One common approach is to use a pandas MultiIndex to combine time and metadata into a single dimension.

Setup

%xmode minimal
import numpy as np
import pandas as pd
import xarray as xr

Creating the MultiIndex Dataset

We create a dataset where the time dimension has a MultiIndex with both time values and word labels.

# Create sample data
T = 1000
C = 2
times = np.linspace(0, 120, T)
data = np.random.rand(C, T)

# Define word boundaries
breaks = np.array([0, 333, 666, 1000])

# Create word labels for each time point
words = np.array(["red"] * T)
words[breaks[0] : breaks[1]] = "red"
words[breaks[1] : breaks[2]] = "green"
words[breaks[2] :] = "blue"

# Create MultiIndex
mdx = pd.MultiIndex.from_arrays([words, times], names=["word", "time"])

# Create xarray Dataset
ds = xr.DataArray(data, [("C", range(C)), ("T", mdx)]).to_dataset(name="data")
ds

Selection by Word

We can select by word label:

ds.sel(word="red")

Limitations

1. Time slicing is awkward

Slicing by time requires specifying the word level too, or using .loc patterns:

For float valued time slicing raises a ValueError!

# This doesn't work as expected:
ds.sel(time=slice(0, 50))  # TypeError
# Need to be more explicit
# but this will always return a copy, instead of a less expensive view.
ds.sel(T=ds.T[(ds.time >= 0.15) & (ds.time <= 55.8)])
# ds.sel(T=slice(.15, 55.8))

2. can’t isel the metadata coords

You might want to be able to select the 3rd word.
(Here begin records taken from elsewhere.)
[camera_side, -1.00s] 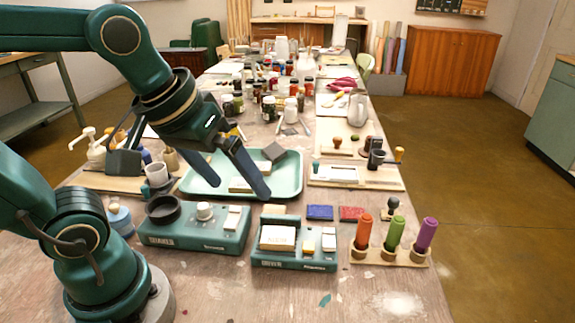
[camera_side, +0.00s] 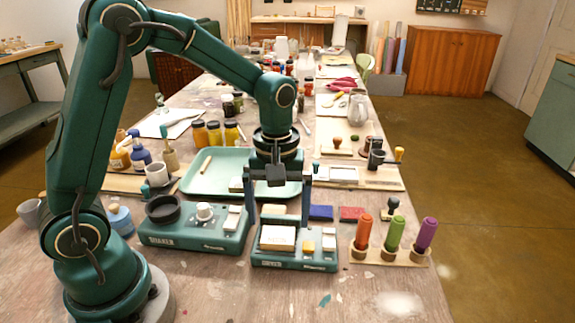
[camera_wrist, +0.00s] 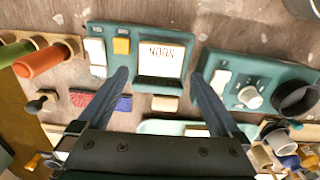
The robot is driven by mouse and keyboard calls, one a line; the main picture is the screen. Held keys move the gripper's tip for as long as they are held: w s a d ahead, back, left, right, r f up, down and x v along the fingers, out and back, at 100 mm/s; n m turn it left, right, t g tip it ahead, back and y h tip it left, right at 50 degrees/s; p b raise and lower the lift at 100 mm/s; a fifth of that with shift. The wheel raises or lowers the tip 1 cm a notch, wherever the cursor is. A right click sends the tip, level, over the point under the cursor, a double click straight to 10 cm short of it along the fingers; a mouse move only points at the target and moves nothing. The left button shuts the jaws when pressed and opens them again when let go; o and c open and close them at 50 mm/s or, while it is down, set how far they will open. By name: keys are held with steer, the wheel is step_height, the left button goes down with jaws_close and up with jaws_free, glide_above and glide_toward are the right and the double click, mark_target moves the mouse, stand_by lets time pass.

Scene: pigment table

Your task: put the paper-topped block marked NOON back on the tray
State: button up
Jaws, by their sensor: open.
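The block marked NOON (camera_wrist: 162,58) has a white paper top and sits in a recess of the green dryer unit (camera_side: 295,263). In the side view the block (camera_side: 277,239) is near the unit's left end. My gripper (camera_side: 278,226) points down above it, with its fingers spread wide and nothing between them. In the wrist view the fingertips (camera_wrist: 160,75) lie either side of the block's near edge, and I cannot tell their exact height. The pale green tray (camera_side: 215,158) lies behind. It bears a wooden stick (camera_side: 205,165) and a pale block (camera_side: 236,184), and my wrist hides its right part.
A shaker unit (camera_side: 195,237) stands left of the dryer. Blue (camera_side: 320,212) and red (camera_side: 351,214) pads lie behind it, with a small cream block (camera_side: 273,209). A rack of coloured tubes (camera_side: 395,234) stands right. The front table is mostly clear.

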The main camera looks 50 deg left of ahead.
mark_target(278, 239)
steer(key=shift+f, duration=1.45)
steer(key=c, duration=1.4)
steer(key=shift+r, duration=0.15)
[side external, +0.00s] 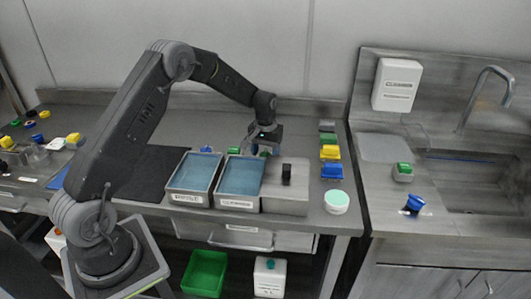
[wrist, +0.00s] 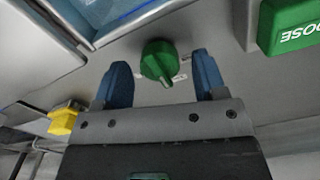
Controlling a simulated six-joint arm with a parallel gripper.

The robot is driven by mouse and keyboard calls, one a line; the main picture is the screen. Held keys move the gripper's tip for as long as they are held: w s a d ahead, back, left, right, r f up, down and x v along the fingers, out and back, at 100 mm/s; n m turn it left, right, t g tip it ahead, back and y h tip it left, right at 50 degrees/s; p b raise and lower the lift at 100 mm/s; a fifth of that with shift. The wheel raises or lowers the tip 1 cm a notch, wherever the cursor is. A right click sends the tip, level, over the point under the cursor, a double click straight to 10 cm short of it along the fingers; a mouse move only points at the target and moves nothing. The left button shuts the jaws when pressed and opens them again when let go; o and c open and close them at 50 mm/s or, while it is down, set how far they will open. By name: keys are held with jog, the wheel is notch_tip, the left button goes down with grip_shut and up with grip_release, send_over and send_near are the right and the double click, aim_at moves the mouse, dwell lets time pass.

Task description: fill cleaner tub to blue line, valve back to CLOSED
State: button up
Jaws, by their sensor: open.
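A green knob (wrist: 158,61) with a pointer sits on a grey surface in the wrist view; the small marks beside it are too small to read. My gripper (wrist: 162,72) is open, its two blue fingers on either side of the knob with gaps, not closed on it. In the side view my gripper (side external: 262,146) is low behind the grey bins. I cannot tell which vessel is the cleaner tub, and no blue fill line is discernible. A white box marked CLEANER (side external: 397,84) hangs on the right wall.
Two blue-filled bins (side external: 188,197) (side external: 236,202) and a grey box (side external: 288,204) stand in front of my gripper. Yellow (side external: 330,153) and blue (side external: 331,171) blocks and a round tub (side external: 336,202) line the right.

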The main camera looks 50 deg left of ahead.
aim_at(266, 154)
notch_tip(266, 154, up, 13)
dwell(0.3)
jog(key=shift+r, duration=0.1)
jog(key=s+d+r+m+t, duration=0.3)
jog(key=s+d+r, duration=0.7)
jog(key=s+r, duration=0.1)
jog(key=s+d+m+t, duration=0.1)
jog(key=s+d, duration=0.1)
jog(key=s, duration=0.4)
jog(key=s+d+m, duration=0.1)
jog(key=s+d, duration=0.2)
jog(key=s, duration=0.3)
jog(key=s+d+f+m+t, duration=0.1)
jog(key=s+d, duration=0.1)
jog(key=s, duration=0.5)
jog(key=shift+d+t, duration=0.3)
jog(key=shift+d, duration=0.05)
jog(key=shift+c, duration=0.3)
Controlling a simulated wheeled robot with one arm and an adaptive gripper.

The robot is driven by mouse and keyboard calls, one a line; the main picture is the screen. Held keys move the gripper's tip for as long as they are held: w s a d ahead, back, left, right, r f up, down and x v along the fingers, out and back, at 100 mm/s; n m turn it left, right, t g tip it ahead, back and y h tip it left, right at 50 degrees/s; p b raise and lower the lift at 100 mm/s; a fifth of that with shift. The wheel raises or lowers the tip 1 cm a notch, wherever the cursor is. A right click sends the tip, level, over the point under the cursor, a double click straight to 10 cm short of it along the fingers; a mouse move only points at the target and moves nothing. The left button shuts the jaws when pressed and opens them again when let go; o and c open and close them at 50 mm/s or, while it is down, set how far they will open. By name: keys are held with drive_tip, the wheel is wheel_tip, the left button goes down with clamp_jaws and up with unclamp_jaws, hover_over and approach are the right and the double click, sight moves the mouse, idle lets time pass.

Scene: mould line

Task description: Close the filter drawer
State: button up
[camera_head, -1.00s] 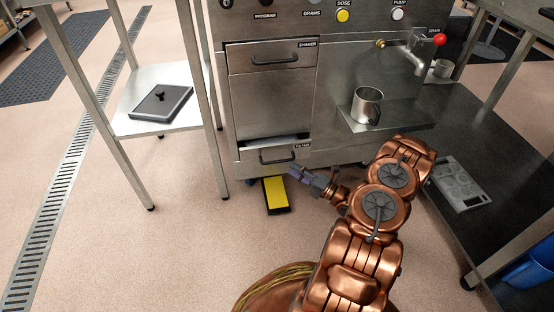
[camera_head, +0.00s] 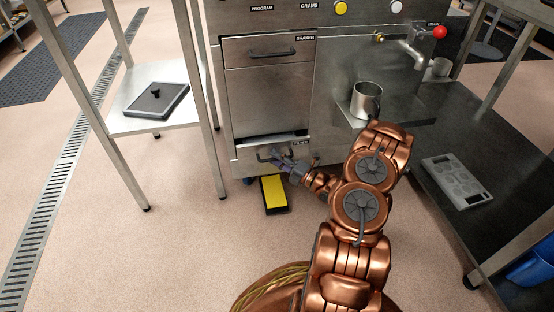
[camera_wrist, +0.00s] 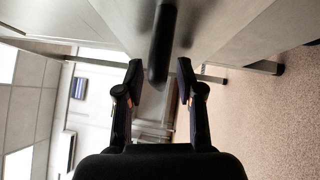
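The filter drawer (camera_head: 245,160) is the low steel front marked FILTER at the foot of the machine in the head view. A gap with a pale interior shows along its top edge, so it stands somewhat out. Its dark bar handle (camera_head: 264,156) is partly hidden by my gripper (camera_head: 284,163), which is at the drawer front. In the wrist view the handle (camera_wrist: 162,45) runs between and just beyond the two fingertips of my gripper (camera_wrist: 160,70). The fingers are apart, with a clear gap on each side of the handle; no grip on it shows.
The shaker drawer (camera_head: 268,85) is above and looks shut. A yellow-and-black pedal-like block (camera_head: 273,190) lies on the floor below. A steel cup (camera_head: 366,98) stands on a shelf at right. A side table (camera_head: 120,122) stands left; a dark low bench (camera_head: 480,160) stands right.

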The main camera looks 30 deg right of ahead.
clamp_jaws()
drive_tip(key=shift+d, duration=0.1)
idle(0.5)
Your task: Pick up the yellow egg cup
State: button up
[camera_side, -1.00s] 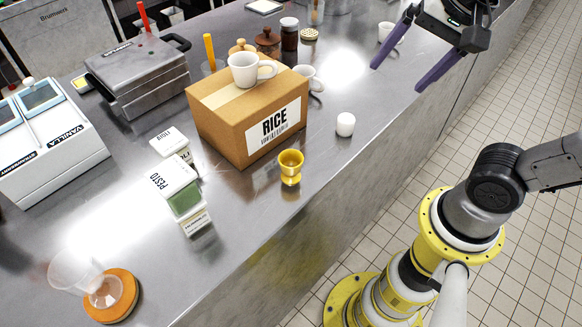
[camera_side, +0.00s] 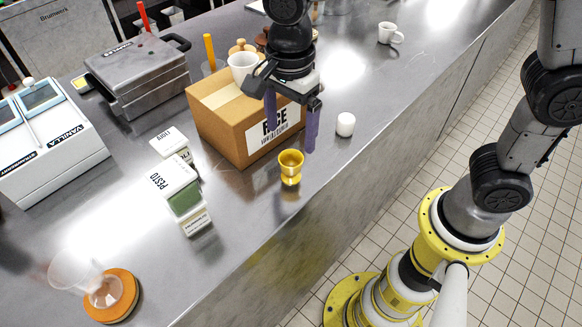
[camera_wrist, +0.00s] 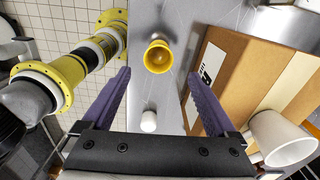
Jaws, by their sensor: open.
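The yellow egg cup (camera_side: 290,167) stands upright on the steel counter near its front edge, just in front of the rice box. My gripper (camera_side: 291,132) is open and empty, with its purple fingers pointing down above and behind the cup in the side view. In the wrist view the egg cup (camera_wrist: 158,57) shows from above, beyond the tips and between the lines of the two fingers (camera_wrist: 158,82). The fingers do not touch it.
The cardboard rice box (camera_side: 228,137) stands close beside my gripper, with a white mug (camera_side: 243,68) on top. A small white cup-like object (camera_side: 345,124) stands to the right. The pesto carton (camera_side: 182,199) is to the left. The counter just left of the egg cup is clear.

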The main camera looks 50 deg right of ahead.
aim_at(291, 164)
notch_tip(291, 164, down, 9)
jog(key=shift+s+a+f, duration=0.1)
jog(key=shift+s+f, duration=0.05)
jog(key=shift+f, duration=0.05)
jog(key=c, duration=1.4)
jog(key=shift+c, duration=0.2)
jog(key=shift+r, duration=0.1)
That is not easy with this index.

# value error
ds.isel(word=0)

3. Interval boundaries are lost

The MultiIndex doesn’t preserve the actual interval boundaries - we can’t easily ask “what time range does word X span?” without computing it from the data.

4. Constrained to measurement time points

If metadata events happen at times not in your measurement grid, you lose that precision. For example, if you sample monthly but an event happened mid-month, you can’t represent that exactly.

5. Memory duplication

Each time point stores its word label, which is redundant information.